Il significato che ritraeva un piccolo quadro
di vita agreste dovette essere stravolto quando al valore primigenio di *carru ‘lepre’ subentrò quello di lat. carr-u(m) ‘carro’, probabilmente per la
scomparsa dal lessico di quel vocabolo insieme all’altro vocabolo *lepore col significato di ’acqua’. A questo punto, con la nuova veste che il
proverbio cominciava a indossare, con un carro
che inseguiva una lepre, al verbo exuret ‘arde (di sete)’ non restava
altra possibilità che cadere dal contesto o trasformarsi senza sforzo in ‘e su re ‘del re’, appunto.
[1] Cfr. il
breve articolo In bocca al lupo! crepi!
nel mio blog (giugno 2009).
[2] Cfr. D.
Bielli, Vocabolario abruzzese, Adelmo
Polla Editore, Cerchio-Aq, 2004,
[3] Cfr. sito web Lodé.
Contributi antropologici alla sua storia, p.100.
[4] Cfr.

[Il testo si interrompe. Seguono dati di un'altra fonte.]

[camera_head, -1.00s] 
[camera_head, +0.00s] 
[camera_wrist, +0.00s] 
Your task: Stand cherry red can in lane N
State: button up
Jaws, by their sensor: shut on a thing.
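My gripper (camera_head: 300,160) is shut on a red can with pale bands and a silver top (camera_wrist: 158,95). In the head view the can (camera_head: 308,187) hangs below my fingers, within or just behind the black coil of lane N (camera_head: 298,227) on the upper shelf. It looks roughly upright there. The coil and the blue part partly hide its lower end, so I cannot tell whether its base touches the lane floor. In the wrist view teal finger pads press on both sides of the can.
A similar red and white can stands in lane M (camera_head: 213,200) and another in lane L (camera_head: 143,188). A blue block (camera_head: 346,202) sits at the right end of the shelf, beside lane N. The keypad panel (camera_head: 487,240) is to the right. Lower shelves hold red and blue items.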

P. Maccallini, Meditazioni linguistiche, Grafiche Di
Censo, Avezzano-Aq 2007, p. 8.
[5] Per maggiori notizie al riguardo cfr. il mio
articolo Fonte “Cantu Riu” […] nel mio blog (sett. 2010).
[6] In molti dialetti centro-meridionali si
incontrano le voci lebbre ’lepre’, lebre ‘lepre’. A Scorrano, nel Salento, l’espressione pijare nna lebbre significa ‘fare una
caduta’. Qui la parola lebbre a mio
parere non rimanda all’animale ma all’idea di “movimento, sdrucciolone” insita
in quella di “corrente, rio’. Il detto
ricorre altrove come a Cingoli-Mc dove Ho
cchiappatu u lepore vale ugualmente ‘ho fatto una caduta’.
[7] Il latino poteva trovarsi in
Sardegna già prima che vi giungesse con le navi romane. Secondo il linguista Mario Alinei una vasta
area del Mediterraneo, chiamata da lui Italide,
parlava in qualche modo latino prima di Roma.